PRACTICE MAKES PERFECT

With the theory of ballistics mastered, it’s time to take your system to the range for real-world validation. Find a long-distance range, even if you have to drive across state lines. Work your rifle and load out as far as possible, taking your time and allowing your barrel to cool every three or four shots. Shoot early in the morning, during the springtime, or you’ll do a lot of sitting and waiting.

With your ballistics validated, take your shooting to the ground. Get off the bench and work on field positions. Shoot from every conceivable position. Time yourself. Push yourself. This is the fun part, and the part where you expose all the human weaknesses in your system. Without knowing what those weaknesses are, you can’t work on them.

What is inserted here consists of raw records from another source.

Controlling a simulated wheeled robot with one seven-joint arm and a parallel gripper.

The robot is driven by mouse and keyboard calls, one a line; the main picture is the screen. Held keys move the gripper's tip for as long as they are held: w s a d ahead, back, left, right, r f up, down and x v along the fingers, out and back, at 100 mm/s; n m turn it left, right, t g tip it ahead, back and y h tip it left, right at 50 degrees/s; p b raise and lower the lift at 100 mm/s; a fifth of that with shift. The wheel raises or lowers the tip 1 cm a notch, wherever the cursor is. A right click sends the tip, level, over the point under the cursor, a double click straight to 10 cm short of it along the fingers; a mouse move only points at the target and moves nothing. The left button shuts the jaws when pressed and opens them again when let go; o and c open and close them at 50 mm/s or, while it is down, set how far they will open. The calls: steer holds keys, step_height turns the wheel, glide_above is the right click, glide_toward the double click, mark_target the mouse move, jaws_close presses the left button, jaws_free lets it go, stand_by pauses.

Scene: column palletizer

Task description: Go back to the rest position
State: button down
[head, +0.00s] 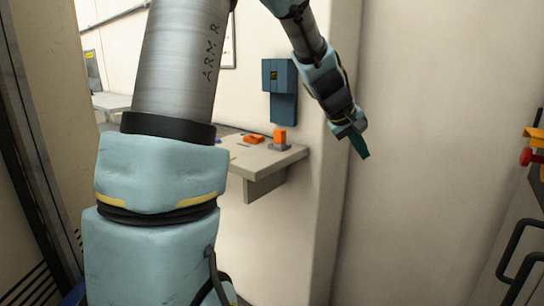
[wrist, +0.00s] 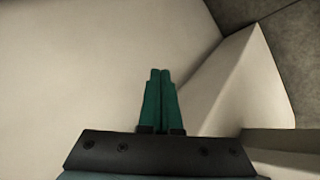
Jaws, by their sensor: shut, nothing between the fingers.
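My gripper (head: 361,146) hangs at the end of my arm in the head view, right of the middle, in front of a plain wall. Its green fingers (wrist: 160,100) show in the wrist view. They lie side by side, shut, with nothing held between them. The fingertips point down and a little to the right in the head view. My arm's large upper links fill the left of the head view and hide part of the room.
A wall shelf (head: 262,157) carries orange objects (head: 279,136) left of my gripper. A blue box (head: 280,80) is mounted on the wall above it. A red and yellow fixture (head: 533,150) stands at the right edge. The space right of my gripper looks clear.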

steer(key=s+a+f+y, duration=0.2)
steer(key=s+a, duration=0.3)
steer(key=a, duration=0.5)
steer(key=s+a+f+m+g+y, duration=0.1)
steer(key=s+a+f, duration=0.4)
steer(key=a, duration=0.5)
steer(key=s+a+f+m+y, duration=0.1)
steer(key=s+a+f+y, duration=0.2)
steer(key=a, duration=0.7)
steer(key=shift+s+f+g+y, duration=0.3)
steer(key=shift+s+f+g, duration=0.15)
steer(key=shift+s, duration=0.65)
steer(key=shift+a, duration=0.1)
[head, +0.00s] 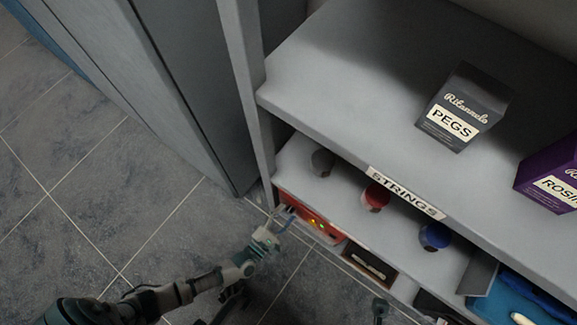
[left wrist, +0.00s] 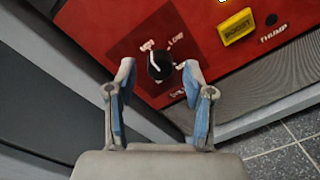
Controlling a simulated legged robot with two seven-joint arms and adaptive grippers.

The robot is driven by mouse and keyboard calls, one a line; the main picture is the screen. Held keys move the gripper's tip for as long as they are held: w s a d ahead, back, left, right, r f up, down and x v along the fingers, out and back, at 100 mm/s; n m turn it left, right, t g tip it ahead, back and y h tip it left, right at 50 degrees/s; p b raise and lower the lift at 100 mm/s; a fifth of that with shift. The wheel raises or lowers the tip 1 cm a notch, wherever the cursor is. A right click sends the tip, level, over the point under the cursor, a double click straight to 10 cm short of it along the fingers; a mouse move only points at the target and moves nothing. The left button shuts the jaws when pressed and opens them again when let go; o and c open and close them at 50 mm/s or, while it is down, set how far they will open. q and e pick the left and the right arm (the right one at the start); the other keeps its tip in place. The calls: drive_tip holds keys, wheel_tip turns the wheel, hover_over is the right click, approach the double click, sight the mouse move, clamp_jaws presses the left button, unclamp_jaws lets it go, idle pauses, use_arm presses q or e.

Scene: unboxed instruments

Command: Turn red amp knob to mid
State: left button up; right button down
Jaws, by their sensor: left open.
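The red amp (head: 312,222) sits in a low opening of the grey shelf unit, with small lit spots on its front. In the left wrist view its red panel (left wrist: 206,57) fills the upper part. My left gripper (left wrist: 159,78) is open, with one finger on each side of the knob. I cannot tell whether the fingers touch it. In the head view my left gripper (head: 281,217) is at the amp's left end.
A yellow BOOST button (left wrist: 236,27) is right of the knob. Above the amp, a shelf holds grey, red (head: 375,196) and blue (head: 435,236) round items. A PEGS box (head: 464,108) and purple box (head: 551,174) stand higher. Tiled floor (head: 75,215) is open at left.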

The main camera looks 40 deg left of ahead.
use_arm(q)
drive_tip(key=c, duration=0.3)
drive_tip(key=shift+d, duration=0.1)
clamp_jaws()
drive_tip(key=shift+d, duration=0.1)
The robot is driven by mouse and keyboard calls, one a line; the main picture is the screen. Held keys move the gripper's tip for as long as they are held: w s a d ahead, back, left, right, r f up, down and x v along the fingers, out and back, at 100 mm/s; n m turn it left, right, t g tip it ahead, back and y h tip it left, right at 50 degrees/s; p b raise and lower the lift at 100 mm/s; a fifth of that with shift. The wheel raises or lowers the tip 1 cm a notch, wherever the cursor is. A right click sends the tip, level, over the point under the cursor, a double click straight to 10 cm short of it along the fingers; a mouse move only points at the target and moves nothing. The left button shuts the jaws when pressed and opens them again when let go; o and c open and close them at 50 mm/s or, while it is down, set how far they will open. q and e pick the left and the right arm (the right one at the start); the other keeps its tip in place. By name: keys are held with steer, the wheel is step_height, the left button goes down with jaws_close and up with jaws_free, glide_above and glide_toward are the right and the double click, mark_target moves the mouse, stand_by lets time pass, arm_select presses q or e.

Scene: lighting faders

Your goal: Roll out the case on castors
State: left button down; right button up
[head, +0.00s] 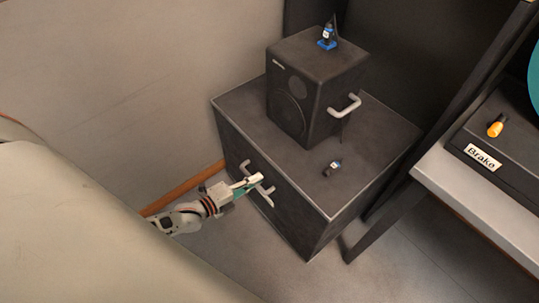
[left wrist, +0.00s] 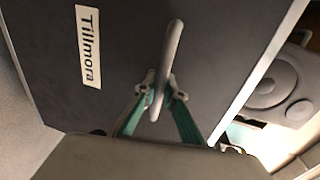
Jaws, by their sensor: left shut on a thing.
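The dark case (head: 281,203) stands on the floor in the head view, under a black speaker. Its grey bar handle (head: 267,198) is on the front face. My left gripper (head: 254,184) is at this handle, shut on it. In the left wrist view, both fingers of my left gripper (left wrist: 164,98) close on the handle (left wrist: 173,45) from either side. The castors cannot be made out. My right gripper is not in view.
The speaker (head: 291,105) on the case has a side handle (head: 345,106) and a small blue item (head: 326,42) on top. Another small item (head: 333,168) lies on the case top. A wall is at left; a bench with a "Brake" label (head: 482,157) stands at right.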

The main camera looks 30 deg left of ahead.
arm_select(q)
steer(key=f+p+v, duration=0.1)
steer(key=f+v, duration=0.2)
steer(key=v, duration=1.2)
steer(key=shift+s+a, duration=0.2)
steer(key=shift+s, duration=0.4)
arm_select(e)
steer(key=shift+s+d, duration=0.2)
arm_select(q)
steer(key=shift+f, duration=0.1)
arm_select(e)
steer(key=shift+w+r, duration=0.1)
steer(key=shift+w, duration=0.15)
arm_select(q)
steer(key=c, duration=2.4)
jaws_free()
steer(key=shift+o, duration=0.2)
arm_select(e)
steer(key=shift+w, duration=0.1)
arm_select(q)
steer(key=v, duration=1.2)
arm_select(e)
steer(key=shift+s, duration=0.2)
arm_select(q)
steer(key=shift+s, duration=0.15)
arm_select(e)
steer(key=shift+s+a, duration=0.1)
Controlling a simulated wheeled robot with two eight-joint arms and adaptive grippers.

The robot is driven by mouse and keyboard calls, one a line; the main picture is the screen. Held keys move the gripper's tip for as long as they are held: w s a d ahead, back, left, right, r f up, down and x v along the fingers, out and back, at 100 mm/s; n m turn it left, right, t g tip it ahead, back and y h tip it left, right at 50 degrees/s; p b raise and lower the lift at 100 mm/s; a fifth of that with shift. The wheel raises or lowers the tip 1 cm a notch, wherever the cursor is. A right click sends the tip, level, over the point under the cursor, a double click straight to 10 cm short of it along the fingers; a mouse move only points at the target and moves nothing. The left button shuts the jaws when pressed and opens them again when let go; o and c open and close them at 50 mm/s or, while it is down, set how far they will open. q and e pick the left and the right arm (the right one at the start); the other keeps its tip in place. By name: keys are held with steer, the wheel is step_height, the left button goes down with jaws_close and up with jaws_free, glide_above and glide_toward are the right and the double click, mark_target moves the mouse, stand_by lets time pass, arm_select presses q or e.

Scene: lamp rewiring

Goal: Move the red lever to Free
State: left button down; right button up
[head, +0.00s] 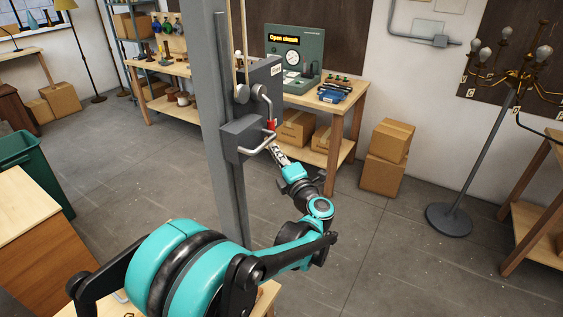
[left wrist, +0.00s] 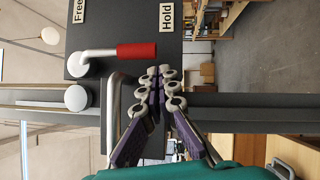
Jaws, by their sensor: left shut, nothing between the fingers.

From every position, work your rifle out in steps to ascertain just how far away you can hit an 18-inch steel plate representing an elk’s vitals. Take notes, and work on those positions in dry-fire practice at home. From your best field position (mine is prone with a bipod), see if you can achieve ethical accuracy out as far as you calculated your load’s maximum ethical distance to be. Even if you’ll never shoot past a self-imposed maximum of, say, 600 yards, shooting farther is tremendous practice.

Sound like a lot? It is. And it’s absolutely crucial if you’re going to shoot long on game. You’ve got to live, breathe and dream long-range shooting to become an ethical long-range hunter. If you’re not willing to put in the time and effort, you have no business shooting long on game.